The world's third biggest luxury goods group Gucci is due to suffer more erosion in full-year profits next week, hit by a soft economy and war fears, but investors hope for an upturn in the core business, analysts said.
Results will also be poured over for details about loss-making Yves Saint Laurent (YSL) after Gucci delayed the break-even target last month for its French design house.
Investors have been braced for weak figures after Gucci, also home to British designer Alexander McQueen, issued a profit warning in December due to a downturn in sales ahead of the key Christmas season.
On Thursday, the sector was hit with more gloom when Swiss Richemont (RIFZ.VX), number two in the sector after market leader LVMH (Paris:LVMH.PA - News), warned of a likely drop of up to 40 percent in full-year operating profit.
Luxury firms have been suffering from global economic weakness and uncertainty ahead of the war in Iraq, expected to cause high-spending tourists to curtail travel plans.
Diluted earnings per share are due to slide 33 percent to 2.08 euros when figures for Gucci's fiscal year ending January 31 are released on Thursday, a Reuters survey of eight analysts shows.
CORE DIVISION
Sales in the Gucci division, famed for handcrafted handbags and loafers, are expected to fall by 9.4 percent, much worse than the one percent loss seen in group sales.
Analysts say the division, which accounts for two-thirds of group turnover, has lost sales to rivals such as LVMH's Louis Vuitton, but were hopeful the fourth quarter had shown an improvement.

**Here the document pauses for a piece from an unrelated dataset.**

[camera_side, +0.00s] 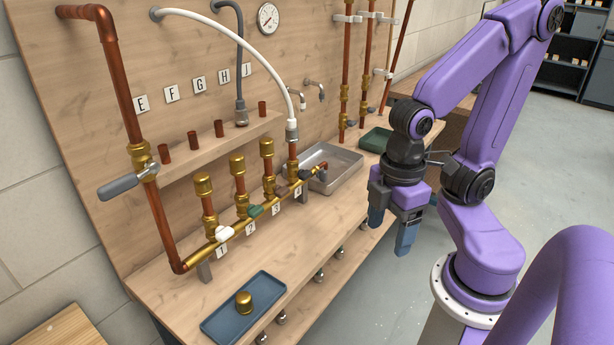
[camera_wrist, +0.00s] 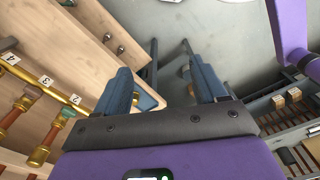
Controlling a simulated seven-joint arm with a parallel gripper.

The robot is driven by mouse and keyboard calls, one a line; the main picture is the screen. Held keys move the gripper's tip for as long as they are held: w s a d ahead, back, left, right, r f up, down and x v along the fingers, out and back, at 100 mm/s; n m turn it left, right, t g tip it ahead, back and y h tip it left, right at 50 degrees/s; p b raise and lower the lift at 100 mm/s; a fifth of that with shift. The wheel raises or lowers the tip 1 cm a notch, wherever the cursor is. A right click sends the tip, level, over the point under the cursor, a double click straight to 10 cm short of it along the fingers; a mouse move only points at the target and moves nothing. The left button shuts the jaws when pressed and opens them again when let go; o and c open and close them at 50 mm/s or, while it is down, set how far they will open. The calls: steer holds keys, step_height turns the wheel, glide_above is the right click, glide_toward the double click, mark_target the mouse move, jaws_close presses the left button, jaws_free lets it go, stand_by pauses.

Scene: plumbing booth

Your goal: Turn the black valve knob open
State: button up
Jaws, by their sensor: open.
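A brass manifold (camera_side: 236,227) runs along the bench with a row of small valve knobs. The knob at number 4 (camera_side: 304,174) looks dark, probably the black one; its exact colour is hard to tell at this size. The others are a white knob (camera_side: 224,233) at 1, a green knob (camera_side: 254,211) at 2 and a brownish knob (camera_side: 280,191) at 3. My gripper (camera_side: 393,222) is open and empty, pointing down beyond the bench's right edge, well apart from the knobs.
A metal sink tray (camera_side: 328,167) lies beyond the manifold's far end, with a green tray (camera_side: 376,140) behind it. A blue tray (camera_side: 243,306) with a brass cap (camera_side: 243,302) lies in front. Copper pipes and a white hose (camera_side: 235,28) rise above the manifold.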

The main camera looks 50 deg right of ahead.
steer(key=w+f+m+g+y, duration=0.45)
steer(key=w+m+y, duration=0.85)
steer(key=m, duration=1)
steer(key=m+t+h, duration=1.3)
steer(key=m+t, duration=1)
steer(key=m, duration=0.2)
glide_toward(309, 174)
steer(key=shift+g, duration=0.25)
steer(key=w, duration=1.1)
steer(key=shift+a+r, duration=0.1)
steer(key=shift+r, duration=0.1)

"We think they were trying to go too upmarket in their leather goods. It is something that they supposedly addressed so we would expect an improvement to be reflected in their trading statement," an analyst in London said.
Another analyst, however, said the Gucci division's weakness was due to its placement within the sector.
"I find it unsurprising that it has underperformed -- the number one brands in a segment in difficult times will always beat the number two and number three brands. The stronger your brand, the better you do in difficult times."